Kennedy
Last Friday was my birthday, and thank you to everyone who wished me a happy birthday.
It was also the 61st anniversary of John F. Kennedy’s assassination in Dallas. I couldn’t find any information about that, remembrance, or anything else in my Friday news.
Many people don’t remember why he was shot. But this was an act not of the Russians (which is a popular theory) or the lone gunman on a hill. Maybe it was plain old white supremacist politics, just like what we have going on right now.
President Kennedy and his brother supported an effort to get James Meredith, a black man, into the University of Mississippi. The Department of Justice had ruled that they must register this man. Many courts had ruled that he must be registered. The governor there physically barred him from getting to the registrar. Eventually, many Highway Patrol and 500 U.S. Marshalls helped him get into the dorm. A riot broke out, and 300 people were injured, and two died. On Oct 1, 1962, Meredith became the first black man to go to Ole Miss. He Graduated a year later despite all of the continued harassment, injuries, and extreme isolation.
The following year, President Kennedy knew that feuding between party leaders in Texas could jeopardize his chances of winning the state in 1964. Thus, one objective of the trip was to bring Democrats together. This support strengthening and the recent Meredith incidents at Ole Miss were loosely connected. Race issues continued to simmer, and contrary to today, the Republicans were good; Meredith had registered Republican, and most of the white supremacists were in the South, among the Democrats.

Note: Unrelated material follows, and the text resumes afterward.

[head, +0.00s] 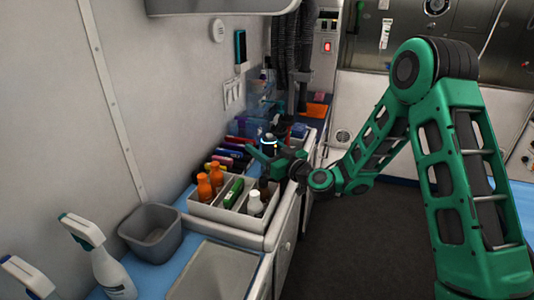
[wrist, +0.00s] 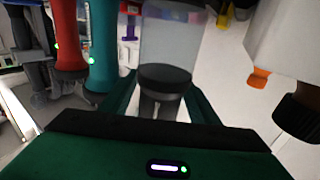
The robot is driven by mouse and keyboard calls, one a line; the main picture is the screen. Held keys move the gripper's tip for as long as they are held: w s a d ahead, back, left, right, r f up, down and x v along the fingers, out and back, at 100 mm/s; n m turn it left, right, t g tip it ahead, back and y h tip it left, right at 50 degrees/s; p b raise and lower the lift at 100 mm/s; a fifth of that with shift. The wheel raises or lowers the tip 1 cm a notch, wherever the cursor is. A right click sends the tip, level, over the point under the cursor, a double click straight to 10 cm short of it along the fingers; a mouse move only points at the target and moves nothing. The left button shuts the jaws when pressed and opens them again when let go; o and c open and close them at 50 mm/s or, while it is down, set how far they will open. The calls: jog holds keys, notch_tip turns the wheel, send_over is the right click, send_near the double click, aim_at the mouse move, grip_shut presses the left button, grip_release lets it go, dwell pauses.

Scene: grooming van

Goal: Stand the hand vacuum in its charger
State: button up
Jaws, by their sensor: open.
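I cannot make out the charger with certainty.
The caddy (head: 232,218) holds orange bottles (head: 205,187), a white-capped bottle (head: 255,204) and several coloured items. A grey bin (head: 151,233) and a spray bottle (head: 98,258) stand nearer, left. Black hoses (head: 290,50) hang behind. The dark floor right of the counter is clear.

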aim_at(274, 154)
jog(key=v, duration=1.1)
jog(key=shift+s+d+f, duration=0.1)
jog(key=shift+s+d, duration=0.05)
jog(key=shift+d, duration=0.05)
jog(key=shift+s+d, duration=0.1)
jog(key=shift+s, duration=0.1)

I remember Lady Bird Johnson writing about that day; one thing stands out in my memory. She described Jackie Kennedy in her pink suit as covered in blood, her legs and one of her white gloves being caked in her husband’s blood. She was an elegant lady; she even had a Secret Service codename of “Lace.” It was horrific what she went through. Lady Bird Johnson wrote that Jackie, coming out of a stupor, told her she would get changed later and wanted them to see what they had done. She was only 34 years old.